» **What you will do**
Copy out the listing that follows exactly, dropping every picture.

┌──

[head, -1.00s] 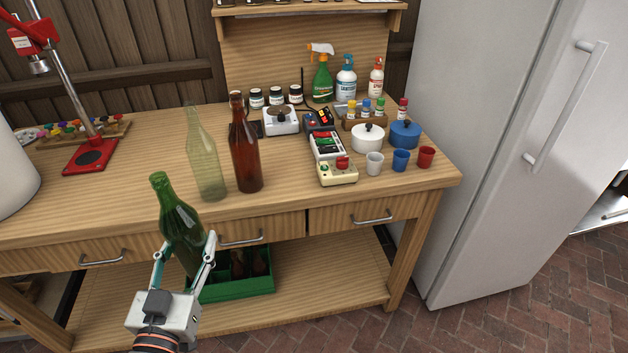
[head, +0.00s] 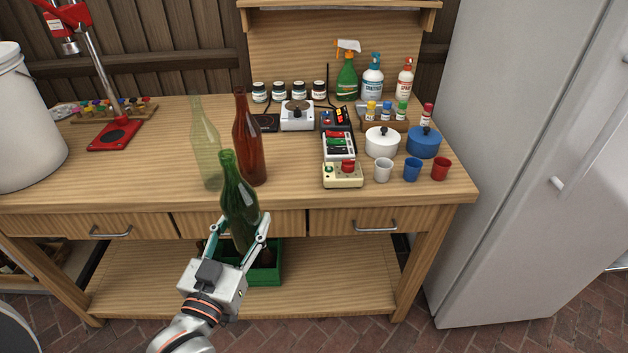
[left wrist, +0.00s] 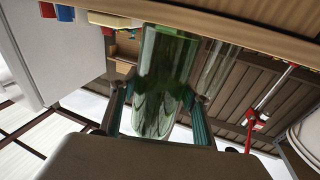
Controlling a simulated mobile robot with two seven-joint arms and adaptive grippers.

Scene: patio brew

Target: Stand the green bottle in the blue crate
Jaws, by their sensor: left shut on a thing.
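My left gripper (head: 240,226) is shut on the green bottle (head: 238,190). It holds the bottle almost upright, leaning slightly, in front of the workbench's front edge. In the left wrist view the green bottle (left wrist: 166,70) stands between the gripper's two fingers (left wrist: 156,112). No blue crate shows in these frames. A green crate (head: 278,270) sits on the bench's lower shelf, partly hidden behind the bottle and my gripper, with dark bottles in it. My right gripper is not in view.
A clear bottle (head: 206,150) and a brown bottle (head: 248,140) stand on the workbench (head: 110,180) just behind the held bottle. Cups, pots and devices fill its right side. A white bucket (head: 25,130) stands at left, a fridge (head: 530,180) at right. The bench's left front is bare.

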└──

» **Response to this task**
[head, -1.00s] 
[head, +0.00s] 
[left wrist, +0.00s] 
Controlling a simulated mobile robot with two seven-joint arms and adaptive grippers.

Scene: patio brew

Target: Stand the green bottle in the blue crate
Jaws, by their sensor: left shut on a thing.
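My left gripper (head: 240,226) is shut on the green bottle (head: 238,190). It holds the bottle almost upright, leaning slightly, in front of the workbench's front edge. In the left wrist view the green bottle (left wrist: 166,70) stands between the gripper's two fingers (left wrist: 156,112). No blue crate shows in these frames. A green crate (head: 278,270) sits on the bench's lower shelf, partly hidden behind the bottle and my gripper, with dark bottles in it. My right gripper is not in view.
A clear bottle (head: 206,150) and a brown bottle (head: 248,140) stand on the workbench (head: 110,180) just behind the held bottle. Cups, pots and devices fill its right side. A white bucket (head: 25,130) stands at left, a fridge (head: 530,180) at right. The bench's left front is bare.

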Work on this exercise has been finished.